There’s a notable shift, or perhaps a widening divide, that’s happening right now in the workplace. Employers are realizing that they can’t just hire anyone, even in a scarcity environment. They’re growing tired of disengaged employees, irregular attendance, and a general dissatisfaction with work. On the flip side of that, many employees are looking to do less, secure more flexibility, demand better compensation for their efforts, and explore entirely new roles with minimal experience. It’s not making for a great recipe for a successful hiring market, whether you’re an employer or a job seeker.

The labor participation rate isn’t going to change much and with more people getting to retirement age than are coming into the workforce, we are going to continue to have low unemployment. Employers are frustrated with not getting the help they need, and employees are frustrated with how demanding employers are being. So, what can you do if you find yourself on either side of this divide—whether you’re an employer or someone seeking employment? Here’s my advice for both sides.

For Employers:

Hire people that get it, want it, and have the capacity to do the work. These are the employees that will look to serve others, understand how to be humbly confident, and get the work done the right way. The ones that want it, get up every day motivated, looking to learn and do great work. Lastly, they have the ability to do the job, or you are fairly sure you can help them get there. As an employer, you need to be able to convey what success looks like in the role and clearly articulate your vision. Seek candidates who align with these values, have a strong desire for personal growth, and are people smart.

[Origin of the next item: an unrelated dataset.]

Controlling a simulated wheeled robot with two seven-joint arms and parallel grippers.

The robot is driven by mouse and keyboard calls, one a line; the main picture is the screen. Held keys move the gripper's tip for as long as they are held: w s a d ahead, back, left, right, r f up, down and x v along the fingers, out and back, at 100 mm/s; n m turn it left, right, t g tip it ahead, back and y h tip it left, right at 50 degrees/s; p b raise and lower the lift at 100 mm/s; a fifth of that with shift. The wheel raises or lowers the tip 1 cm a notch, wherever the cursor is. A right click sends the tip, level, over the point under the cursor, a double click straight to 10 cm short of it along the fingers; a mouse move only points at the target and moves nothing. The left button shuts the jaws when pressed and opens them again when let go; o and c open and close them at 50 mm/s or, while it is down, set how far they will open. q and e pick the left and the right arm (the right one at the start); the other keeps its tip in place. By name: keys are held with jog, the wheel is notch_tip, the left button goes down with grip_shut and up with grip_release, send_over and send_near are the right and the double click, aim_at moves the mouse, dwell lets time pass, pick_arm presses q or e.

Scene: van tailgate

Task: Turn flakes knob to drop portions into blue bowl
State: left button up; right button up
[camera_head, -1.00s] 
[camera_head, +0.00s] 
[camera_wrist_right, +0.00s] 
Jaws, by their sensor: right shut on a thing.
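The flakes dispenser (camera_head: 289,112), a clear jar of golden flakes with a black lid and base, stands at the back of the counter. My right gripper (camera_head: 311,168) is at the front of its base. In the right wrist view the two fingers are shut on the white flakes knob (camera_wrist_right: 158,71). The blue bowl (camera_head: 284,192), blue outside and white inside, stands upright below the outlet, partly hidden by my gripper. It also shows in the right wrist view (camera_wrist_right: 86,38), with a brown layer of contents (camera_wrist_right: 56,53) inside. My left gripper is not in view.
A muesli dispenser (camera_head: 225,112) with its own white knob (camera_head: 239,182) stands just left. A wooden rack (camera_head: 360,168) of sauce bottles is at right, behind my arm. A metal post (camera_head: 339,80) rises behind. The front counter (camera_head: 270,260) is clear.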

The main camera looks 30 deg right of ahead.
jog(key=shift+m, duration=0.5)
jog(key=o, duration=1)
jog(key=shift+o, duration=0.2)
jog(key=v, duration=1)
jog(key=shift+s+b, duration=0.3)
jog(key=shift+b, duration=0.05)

In today’s competitive job market, job seekers and current employees are actively seeking companies that have a well-defined identity, understand the significance of each role, prioritize employee growth, and establish clear performance metrics for success.

For Employees:

Focus on identifying companies whose vision and core values align with your own. Seek opportunities to learn and grow within the organization. Understand that employers are looking for a certain level of productivity and a return on their investment to remain profitable. While it’s important to communicate your needs effectively, be mindful not to be overly demanding. You should be paid fairly and treated well but perfection is an unrealistic expectation. You are going to at times need to sacrifice something for the employer. The company will have changing needs, challenging times and it’s not always going to be easy. Like a family, companies experience both good times and challenging moments. It’s essential to support each other’s success, even when circumstances are less than ideal.

Above all, be realistic. I’m seeing job seekers and employees at our clients that are not being realistic with what an employer can offer. My grandfather used to say, “There is no such thing as a free lunch.” He also used the phrase, “You can’t have your cake and eat it too.” If you find a company that aligns with your values, offers growth opportunities, and provides reasonable compensation, find a way to help that company thrive.

My hope with this article is not to stir up trouble, but to shed light on the perspectives of both employers and employees. Both parties are essential to each other’s success. Employers need good employees and employees need good jobs. I know our company’s goal is to help make a match with as many of those two as possible and it has never been harder than it is today to do that.